## Short task:
In the records that follow, the lines from the one containing "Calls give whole" to the one containing "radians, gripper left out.", inclusive, are to be given again exactly.

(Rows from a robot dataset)
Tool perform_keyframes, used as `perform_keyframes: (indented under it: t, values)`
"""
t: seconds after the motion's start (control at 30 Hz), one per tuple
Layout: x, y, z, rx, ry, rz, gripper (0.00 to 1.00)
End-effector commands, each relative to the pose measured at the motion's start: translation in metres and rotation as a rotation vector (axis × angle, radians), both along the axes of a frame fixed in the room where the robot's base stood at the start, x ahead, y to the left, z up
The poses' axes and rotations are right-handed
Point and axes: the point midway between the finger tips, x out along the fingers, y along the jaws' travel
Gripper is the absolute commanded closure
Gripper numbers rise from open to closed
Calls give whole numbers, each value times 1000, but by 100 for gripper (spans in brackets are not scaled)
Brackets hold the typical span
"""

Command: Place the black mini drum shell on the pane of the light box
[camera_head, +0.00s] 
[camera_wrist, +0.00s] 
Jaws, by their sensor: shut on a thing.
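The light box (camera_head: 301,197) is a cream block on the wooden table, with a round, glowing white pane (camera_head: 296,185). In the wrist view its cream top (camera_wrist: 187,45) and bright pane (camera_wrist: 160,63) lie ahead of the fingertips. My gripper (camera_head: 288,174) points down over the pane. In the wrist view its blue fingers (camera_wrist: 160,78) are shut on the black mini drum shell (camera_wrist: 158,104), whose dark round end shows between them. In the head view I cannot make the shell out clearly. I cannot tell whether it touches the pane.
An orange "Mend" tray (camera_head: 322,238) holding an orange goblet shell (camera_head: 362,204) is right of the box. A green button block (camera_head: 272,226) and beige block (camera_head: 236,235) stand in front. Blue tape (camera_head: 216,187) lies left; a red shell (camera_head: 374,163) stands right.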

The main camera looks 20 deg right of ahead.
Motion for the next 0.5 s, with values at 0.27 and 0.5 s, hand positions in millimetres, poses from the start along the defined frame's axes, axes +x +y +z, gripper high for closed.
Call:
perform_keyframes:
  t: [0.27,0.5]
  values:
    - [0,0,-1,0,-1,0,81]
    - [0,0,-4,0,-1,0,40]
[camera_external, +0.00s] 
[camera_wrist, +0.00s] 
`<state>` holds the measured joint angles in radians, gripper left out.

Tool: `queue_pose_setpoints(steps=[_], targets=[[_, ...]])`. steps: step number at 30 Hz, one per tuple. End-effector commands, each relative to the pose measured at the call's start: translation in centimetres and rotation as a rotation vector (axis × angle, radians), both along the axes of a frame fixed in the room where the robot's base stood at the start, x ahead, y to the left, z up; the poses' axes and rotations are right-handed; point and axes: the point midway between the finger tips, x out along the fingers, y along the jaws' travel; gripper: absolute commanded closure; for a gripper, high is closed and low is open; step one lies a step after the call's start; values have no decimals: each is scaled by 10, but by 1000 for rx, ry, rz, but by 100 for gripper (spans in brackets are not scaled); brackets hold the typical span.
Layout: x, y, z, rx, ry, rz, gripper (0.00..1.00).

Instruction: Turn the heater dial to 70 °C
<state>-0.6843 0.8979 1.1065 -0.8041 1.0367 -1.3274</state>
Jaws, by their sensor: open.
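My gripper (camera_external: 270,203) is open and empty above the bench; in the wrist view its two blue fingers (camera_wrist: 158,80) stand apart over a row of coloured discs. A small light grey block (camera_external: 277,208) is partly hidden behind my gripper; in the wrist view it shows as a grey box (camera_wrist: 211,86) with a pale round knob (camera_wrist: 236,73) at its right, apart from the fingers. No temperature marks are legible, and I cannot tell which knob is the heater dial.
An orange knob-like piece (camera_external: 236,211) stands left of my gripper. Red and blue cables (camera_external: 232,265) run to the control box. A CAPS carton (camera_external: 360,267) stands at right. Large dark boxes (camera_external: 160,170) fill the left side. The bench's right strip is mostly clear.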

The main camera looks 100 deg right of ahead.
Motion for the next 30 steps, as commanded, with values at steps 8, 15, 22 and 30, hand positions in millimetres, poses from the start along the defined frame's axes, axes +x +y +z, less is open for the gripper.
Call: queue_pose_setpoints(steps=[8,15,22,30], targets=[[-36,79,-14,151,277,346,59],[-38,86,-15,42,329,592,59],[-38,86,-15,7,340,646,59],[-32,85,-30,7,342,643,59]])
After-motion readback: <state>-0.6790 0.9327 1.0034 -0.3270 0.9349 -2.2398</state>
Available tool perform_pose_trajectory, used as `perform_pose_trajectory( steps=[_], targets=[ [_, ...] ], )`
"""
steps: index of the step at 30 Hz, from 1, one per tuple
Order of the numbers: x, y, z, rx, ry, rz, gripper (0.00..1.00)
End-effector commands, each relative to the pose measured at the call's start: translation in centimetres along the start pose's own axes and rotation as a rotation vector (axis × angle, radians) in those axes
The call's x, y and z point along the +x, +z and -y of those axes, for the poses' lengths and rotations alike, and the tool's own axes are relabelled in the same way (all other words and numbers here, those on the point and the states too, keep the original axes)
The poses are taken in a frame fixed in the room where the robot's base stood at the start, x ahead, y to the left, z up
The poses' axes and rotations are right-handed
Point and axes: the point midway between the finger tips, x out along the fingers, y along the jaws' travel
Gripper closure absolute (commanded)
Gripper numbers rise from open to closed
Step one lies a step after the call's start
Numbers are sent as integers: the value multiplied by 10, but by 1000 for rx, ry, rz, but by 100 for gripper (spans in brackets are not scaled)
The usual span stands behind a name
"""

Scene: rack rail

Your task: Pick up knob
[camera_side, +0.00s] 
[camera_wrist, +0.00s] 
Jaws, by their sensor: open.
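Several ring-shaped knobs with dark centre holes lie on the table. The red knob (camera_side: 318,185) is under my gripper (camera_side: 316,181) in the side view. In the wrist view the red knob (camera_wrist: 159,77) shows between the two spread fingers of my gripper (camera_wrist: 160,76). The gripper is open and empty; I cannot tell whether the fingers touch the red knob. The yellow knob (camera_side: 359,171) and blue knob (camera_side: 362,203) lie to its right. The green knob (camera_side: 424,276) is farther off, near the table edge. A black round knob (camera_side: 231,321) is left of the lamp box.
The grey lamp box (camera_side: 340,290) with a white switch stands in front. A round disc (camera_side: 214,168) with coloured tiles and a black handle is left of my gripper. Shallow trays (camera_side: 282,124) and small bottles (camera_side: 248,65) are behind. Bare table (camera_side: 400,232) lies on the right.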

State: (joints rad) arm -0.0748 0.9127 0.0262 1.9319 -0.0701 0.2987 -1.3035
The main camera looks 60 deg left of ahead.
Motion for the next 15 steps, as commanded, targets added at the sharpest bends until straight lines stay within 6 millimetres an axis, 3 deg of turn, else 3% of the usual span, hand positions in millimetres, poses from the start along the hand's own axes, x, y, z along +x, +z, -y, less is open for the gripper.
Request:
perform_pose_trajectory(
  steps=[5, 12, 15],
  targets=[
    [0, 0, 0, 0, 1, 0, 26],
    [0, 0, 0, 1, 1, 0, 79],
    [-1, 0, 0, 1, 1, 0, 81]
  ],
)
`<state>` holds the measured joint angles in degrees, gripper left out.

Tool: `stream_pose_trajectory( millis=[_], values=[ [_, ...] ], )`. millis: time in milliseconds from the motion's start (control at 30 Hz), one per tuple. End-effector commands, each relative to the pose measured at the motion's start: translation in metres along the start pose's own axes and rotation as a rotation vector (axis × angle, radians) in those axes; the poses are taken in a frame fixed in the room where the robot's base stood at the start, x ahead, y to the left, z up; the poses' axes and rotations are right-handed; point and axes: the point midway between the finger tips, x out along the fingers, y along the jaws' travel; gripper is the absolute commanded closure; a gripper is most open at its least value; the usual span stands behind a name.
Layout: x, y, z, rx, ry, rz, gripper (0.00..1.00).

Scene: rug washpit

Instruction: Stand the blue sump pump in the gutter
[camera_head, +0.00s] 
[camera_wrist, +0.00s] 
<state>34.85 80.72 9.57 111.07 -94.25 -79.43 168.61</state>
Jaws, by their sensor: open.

## Correct result:
Calls give whole numbers, each value times 1000, but by 100 for gripper (spans in brackets are not scaled)
Brackets hold the typical span
"""

Command: Place the black mini drum shell on the pane of the light box
[camera_head, +0.00s] 
[camera_wrist, +0.00s] 
Jaws, by their sensor: shut on a thing.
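The light box (camera_head: 301,197) is a cream block on the wooden table, with a round, glowing white pane (camera_head: 296,185). In the wrist view its cream top (camera_wrist: 187,45) and bright pane (camera_wrist: 160,63) lie ahead of the fingertips. My gripper (camera_head: 288,174) points down over the pane. In the wrist view its blue fingers (camera_wrist: 160,78) are shut on the black mini drum shell (camera_wrist: 158,104), whose dark round end shows between them. In the head view I cannot make the shell out clearly. I cannot tell whether it touches the pane.
An orange "Mend" tray (camera_head: 322,238) holding an orange goblet shell (camera_head: 362,204) is right of the box. A green button block (camera_head: 272,226) and beige block (camera_head: 236,235) stand in front. Blue tape (camera_head: 216,187) lies left; a red shell (camera_head: 374,163) stands right.

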The main camera looks 20 deg right of ahead.
Motion for the next 0.5 s, with values at 0.27 and 0.5 s, hand positions in millimetres, poses from the start along the defined frame's axes, axes +x +y +z, gripper high for closed.
Call:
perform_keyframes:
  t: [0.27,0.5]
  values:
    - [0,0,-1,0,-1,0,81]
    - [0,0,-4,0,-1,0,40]
[camera_external, +0.00s] 
[camera_wrist, +0.00s] 
`<state>` holds the measured joint angles in radians, gripper left out.

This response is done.